CARTA
EXIMIA NOS LAETITIA
A NUESTRO VENERABLE HERMANO
AUGUSTIN-HUBERT, OBISPO DE POITIERS
Venerable Hermano, Saludo y Bendición apostólica.
Hemos sentido una alegría poco común al leer las cartas que nos envió nuestro querido hijo Joseph Foulon, cardenal de la Santa Iglesia Romana, arzobispo de Lyon, la víspera de las nonas de diciembre del año pasado. Estas cartas nos informaban de que los que allí se denominan “de la Pequeña Iglesia”, encabezados por un hombre honorable, Marius Duc, principal intérprete de su pensamiento, se inclinan manifiestamente a repudiar el cisma en el que han permanecido hasta ahora y a buscar, como es debido, la comunión católica bajo los obispos establecidos por el Pontífice Romano. En efecto, nada nos podría agradar más que ver cómo las exhortaciones paternas y los deseos de nuestros ilustres predecesores Pío VII, León XII y Pío IX, así como nuestras propias preocupaciones, alcanzan por fin el resultado deseado.

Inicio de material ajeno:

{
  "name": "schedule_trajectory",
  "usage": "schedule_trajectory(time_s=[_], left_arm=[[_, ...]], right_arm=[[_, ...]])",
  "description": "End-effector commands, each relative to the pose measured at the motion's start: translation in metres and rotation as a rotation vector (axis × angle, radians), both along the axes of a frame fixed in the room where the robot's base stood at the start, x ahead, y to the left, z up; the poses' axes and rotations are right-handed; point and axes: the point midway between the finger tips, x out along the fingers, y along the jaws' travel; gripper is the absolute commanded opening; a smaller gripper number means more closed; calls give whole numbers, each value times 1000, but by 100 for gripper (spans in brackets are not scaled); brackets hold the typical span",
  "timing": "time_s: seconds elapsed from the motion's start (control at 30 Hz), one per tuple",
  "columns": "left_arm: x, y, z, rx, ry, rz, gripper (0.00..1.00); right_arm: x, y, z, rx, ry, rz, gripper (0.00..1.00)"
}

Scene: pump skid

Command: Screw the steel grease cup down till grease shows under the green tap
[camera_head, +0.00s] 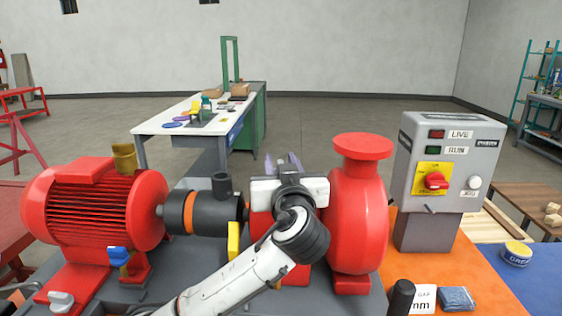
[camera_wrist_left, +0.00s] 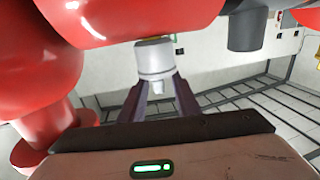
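The steel grease cup (camera_wrist_left: 154,58) is a pale grey cylinder against the red casing in the left wrist view. The two dark fingers of my left gripper (camera_wrist_left: 156,84) reach its two sides and seem to close on it; a small stub shows between them. In the head view my left gripper (camera_head: 281,162) is at the red housing between the black coupling (camera_head: 205,210) and the red pump casing (camera_head: 357,215). Its wrist hides the cup there. I cannot make out a green tap or any grease in either view. My right gripper is not in view.
A red motor (camera_head: 90,215) stands left of the coupling. A blue tap (camera_head: 118,256) and a yellow handle (camera_head: 233,241) sit low in front. A grey switch box (camera_head: 440,165) stands at the right, near a yellow-topped grease tin (camera_head: 517,252). A white workbench (camera_head: 165,127) is behind.

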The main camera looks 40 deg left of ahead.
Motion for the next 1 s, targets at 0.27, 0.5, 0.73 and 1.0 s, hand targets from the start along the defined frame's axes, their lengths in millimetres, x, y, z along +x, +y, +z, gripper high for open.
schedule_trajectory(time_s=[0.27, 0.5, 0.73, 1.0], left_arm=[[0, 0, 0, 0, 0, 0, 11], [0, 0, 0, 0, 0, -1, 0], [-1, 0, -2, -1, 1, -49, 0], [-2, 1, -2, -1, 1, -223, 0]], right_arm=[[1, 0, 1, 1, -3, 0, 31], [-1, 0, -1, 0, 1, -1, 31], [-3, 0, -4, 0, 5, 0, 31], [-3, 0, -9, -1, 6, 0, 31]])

Habiendo alcanzado el mismo amado hijo, por llamada de Dios, la corona de la justicia celestial, hemos considerado conveniente responderos, venerable hermano, en cuya diócesis, al igual que en la de Lyon, se encuentran muchos de estos hombres; y tenemos plena confianza y certeza de contar con usted como un ayudante lleno de celo y, sobre todo, de diligencia en esta obra tan santa y tan agradable a Dios. Cuando el ilustre prelado, a quien recientemente hemos designado para la Iglesia de Lyon, haya tomado posesión de su nueva dignidad, os corresponderá comunicarle nuestros designios, a fin de que la unión de nuestros esfuerzos nos lleve más seguramente a la meta.
Lo que, en este asunto, nos parece excelente en primer lugar es que, según nos han informado, el asunto se trate con el hombre cuyas intenciones son tan loables y con aquellos que, aunque se niegan, bajo el imperio de un lamentable error, a estar en comunión con el pastor legítimo, no sienten sin embargo animadversión contra la Iglesia.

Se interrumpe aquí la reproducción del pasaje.